Exercise prompt:
In the records below, find the line that contains "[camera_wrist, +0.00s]" and the line that contains "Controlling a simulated"; write out exactly those two lines and everything between them, without the pictures.

Records shown:

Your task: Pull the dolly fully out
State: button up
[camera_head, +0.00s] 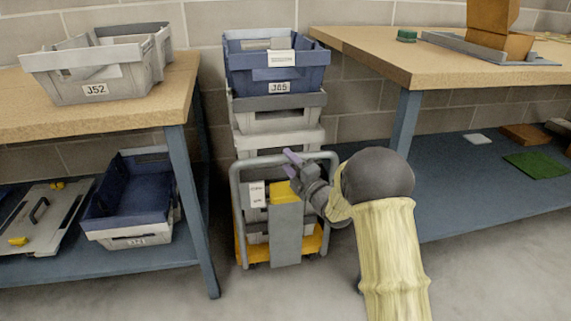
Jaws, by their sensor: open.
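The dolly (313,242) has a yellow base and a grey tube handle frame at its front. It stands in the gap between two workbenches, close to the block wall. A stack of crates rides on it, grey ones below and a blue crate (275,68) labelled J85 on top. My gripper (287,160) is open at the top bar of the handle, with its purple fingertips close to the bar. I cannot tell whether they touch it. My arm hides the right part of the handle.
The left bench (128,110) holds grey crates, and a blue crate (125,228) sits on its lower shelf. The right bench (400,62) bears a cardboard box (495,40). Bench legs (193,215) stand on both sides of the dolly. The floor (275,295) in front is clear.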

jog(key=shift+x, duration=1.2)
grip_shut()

---

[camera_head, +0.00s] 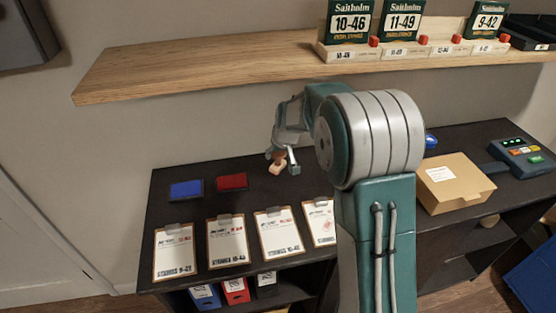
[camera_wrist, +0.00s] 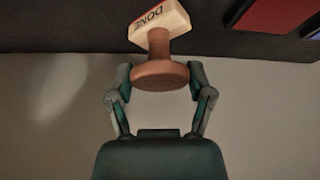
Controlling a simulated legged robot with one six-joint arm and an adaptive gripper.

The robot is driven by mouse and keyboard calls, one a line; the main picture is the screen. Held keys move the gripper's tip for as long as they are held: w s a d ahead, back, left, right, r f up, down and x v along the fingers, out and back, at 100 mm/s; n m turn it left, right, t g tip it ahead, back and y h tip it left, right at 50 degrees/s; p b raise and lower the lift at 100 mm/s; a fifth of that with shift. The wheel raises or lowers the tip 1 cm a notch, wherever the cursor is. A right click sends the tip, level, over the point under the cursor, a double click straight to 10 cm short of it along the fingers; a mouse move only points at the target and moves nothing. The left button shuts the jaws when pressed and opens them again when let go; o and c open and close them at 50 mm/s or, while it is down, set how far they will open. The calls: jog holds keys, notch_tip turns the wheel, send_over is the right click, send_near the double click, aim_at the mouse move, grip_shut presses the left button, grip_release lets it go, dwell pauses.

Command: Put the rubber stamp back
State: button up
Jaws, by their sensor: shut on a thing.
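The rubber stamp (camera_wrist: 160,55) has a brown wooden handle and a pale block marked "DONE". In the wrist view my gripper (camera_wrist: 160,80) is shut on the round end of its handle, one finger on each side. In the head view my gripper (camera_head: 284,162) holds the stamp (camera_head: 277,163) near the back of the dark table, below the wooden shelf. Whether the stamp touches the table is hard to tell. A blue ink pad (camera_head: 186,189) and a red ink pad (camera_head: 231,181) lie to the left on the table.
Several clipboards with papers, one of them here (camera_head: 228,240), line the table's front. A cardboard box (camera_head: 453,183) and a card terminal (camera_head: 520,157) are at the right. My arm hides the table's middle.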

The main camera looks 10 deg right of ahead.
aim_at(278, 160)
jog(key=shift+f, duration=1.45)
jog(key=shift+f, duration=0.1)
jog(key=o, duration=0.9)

Reply to the exercise:
[camera_wrist, +0.00s] 
Controlling a simulated legged robot with one six-joint arm and an adaptive gripper.

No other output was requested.